Goal –
Extract the lines that hold the string "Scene".

☆ ☆ ☆ ☆ ☆ ☆ ☆

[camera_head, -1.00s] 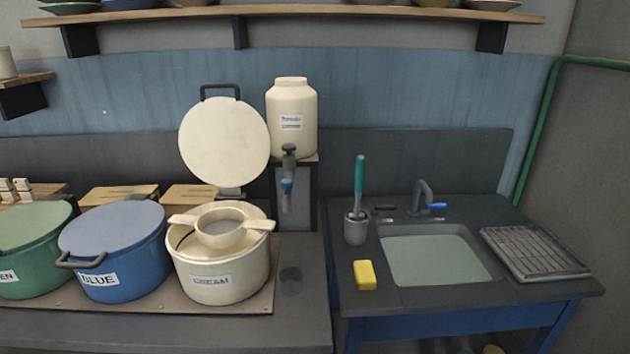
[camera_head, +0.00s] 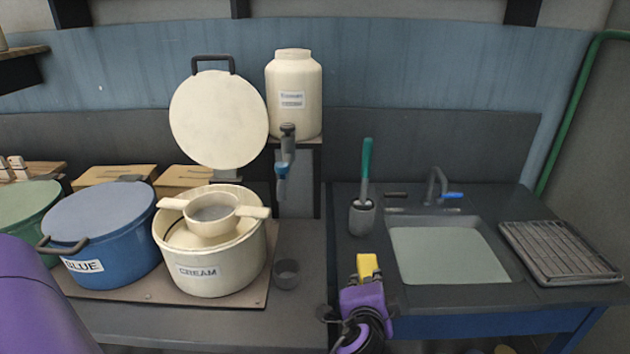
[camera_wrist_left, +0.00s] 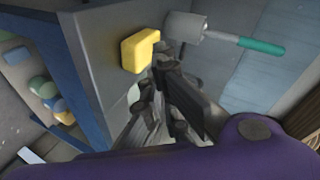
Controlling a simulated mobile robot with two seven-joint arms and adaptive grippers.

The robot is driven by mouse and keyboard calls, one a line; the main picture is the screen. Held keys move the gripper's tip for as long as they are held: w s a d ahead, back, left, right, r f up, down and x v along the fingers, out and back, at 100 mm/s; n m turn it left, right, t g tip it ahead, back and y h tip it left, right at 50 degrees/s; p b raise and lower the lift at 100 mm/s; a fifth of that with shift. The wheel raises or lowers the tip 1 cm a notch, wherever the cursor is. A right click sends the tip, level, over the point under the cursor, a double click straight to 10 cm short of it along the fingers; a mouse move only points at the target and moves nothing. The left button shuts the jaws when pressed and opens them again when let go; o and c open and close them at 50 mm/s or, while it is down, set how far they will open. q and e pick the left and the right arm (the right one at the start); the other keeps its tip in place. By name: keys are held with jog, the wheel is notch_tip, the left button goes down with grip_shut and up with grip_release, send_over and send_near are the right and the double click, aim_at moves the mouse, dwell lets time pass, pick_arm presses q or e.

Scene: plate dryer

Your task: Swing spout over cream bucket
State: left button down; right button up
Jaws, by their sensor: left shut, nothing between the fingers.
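The spout is the grey tap with a blue end (camera_head: 284,165) on the front of the cream jar (camera_head: 293,95), hanging down at the jar's foot. The open cream bucket (camera_head: 190,274), labelled CREAM, stands below and left of it. A cream strainer (camera_head: 213,215) with two side handles rests across its rim. My left gripper (camera_head: 362,296) is at the counter's front edge, well right of and below the spout. Its dark fingers (camera_wrist_left: 168,75) are shut and empty beside the yellow sponge in the left wrist view. My right gripper is not in view.
The yellow sponge (camera_head: 368,266) lies just beyond my left gripper. A brush holder (camera_head: 362,217), sink (camera_head: 448,256) and drying rack (camera_head: 560,252) stand right. A small grey cup (camera_head: 286,274) is beside the cream bucket. The round cream lid (camera_head: 218,120) stands upright behind it.

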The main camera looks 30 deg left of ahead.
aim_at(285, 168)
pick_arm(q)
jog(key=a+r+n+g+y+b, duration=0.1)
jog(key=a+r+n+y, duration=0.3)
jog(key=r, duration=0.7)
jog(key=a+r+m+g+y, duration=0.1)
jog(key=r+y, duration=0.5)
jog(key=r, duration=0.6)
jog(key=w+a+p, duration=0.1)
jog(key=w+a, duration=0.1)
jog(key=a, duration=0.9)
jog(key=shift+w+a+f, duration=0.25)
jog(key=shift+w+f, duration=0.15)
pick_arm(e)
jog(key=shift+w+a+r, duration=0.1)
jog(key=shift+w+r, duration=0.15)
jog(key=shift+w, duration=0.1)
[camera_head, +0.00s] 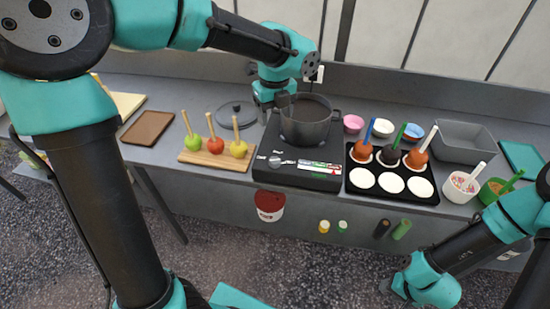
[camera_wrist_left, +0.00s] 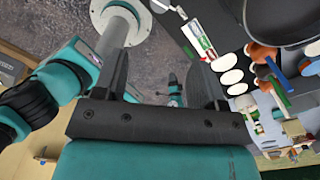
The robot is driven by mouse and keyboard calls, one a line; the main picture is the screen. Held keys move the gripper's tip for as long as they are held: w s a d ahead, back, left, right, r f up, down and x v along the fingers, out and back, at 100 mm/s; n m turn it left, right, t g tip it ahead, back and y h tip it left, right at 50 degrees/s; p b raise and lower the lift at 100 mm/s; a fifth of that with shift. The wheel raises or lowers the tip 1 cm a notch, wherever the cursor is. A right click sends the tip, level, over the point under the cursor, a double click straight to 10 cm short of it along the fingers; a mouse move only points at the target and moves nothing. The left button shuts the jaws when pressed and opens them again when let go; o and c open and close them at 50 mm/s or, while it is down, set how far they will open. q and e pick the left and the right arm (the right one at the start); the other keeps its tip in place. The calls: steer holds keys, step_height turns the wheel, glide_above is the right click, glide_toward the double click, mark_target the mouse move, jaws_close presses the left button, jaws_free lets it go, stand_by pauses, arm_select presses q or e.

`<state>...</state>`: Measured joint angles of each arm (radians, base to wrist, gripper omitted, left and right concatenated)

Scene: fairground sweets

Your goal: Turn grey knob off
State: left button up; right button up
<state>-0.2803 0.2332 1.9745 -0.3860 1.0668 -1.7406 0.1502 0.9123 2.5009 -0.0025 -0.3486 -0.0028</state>
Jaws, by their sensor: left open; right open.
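The grey knob (camera_head: 275,161) sits on the front left of the black cooker (camera_head: 290,178), beside white markings. What looks like the same knob lies at the top edge of the left wrist view (camera_wrist_left: 161,4). My left gripper (camera_head: 274,108) points down at the pot's left side, behind and above the knob, not touching it. Its two dark fingers are apart and empty in the left wrist view (camera_wrist_left: 163,85). My right gripper (camera_head: 388,286) is low at the right, in front of the counter and far from the knob. Its fingers are small and hard to make out.
A dark pot (camera_head: 305,125) stands on the cooker. A wooden board (camera_head: 215,158) with apples on sticks lies to its left. A black tray (camera_head: 392,188) with dipped apples and white rounds is to its right. A grey bin (camera_head: 465,142) stands behind the cups.

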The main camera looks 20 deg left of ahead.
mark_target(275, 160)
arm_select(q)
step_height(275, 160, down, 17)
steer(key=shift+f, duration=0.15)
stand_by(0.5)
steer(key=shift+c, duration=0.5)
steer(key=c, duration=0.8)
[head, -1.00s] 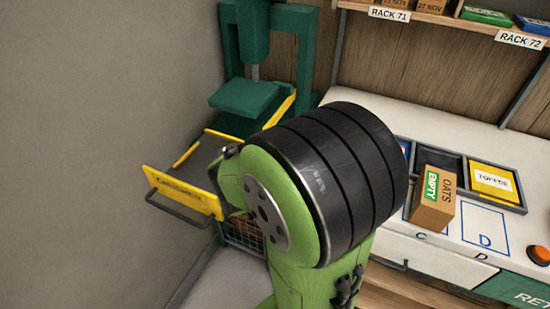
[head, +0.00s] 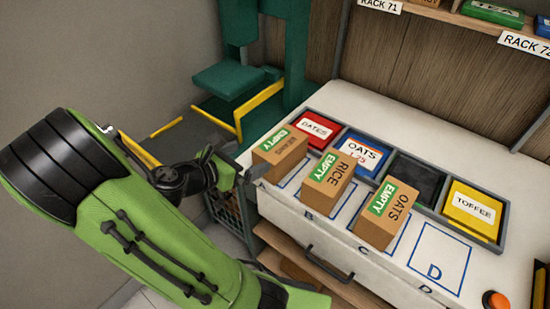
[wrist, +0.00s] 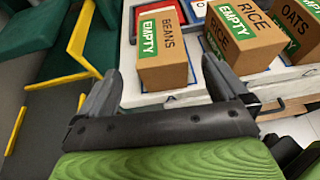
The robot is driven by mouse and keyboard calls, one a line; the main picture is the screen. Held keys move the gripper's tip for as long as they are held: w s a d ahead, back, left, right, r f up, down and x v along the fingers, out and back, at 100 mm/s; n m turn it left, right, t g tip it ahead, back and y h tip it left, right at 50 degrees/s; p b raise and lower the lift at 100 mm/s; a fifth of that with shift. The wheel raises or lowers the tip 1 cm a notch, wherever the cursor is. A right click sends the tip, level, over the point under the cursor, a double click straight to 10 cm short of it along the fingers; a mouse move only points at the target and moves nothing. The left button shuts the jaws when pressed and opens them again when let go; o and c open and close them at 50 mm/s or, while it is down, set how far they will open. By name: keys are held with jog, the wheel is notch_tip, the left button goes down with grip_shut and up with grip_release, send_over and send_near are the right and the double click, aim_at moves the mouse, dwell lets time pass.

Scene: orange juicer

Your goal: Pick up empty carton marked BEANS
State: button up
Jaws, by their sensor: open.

☆ ☆ ☆ ☆ ☆ ☆ ☆

Exercise result –
Scene: plate dryer
Scene: fairground sweets
Scene: orange juicer

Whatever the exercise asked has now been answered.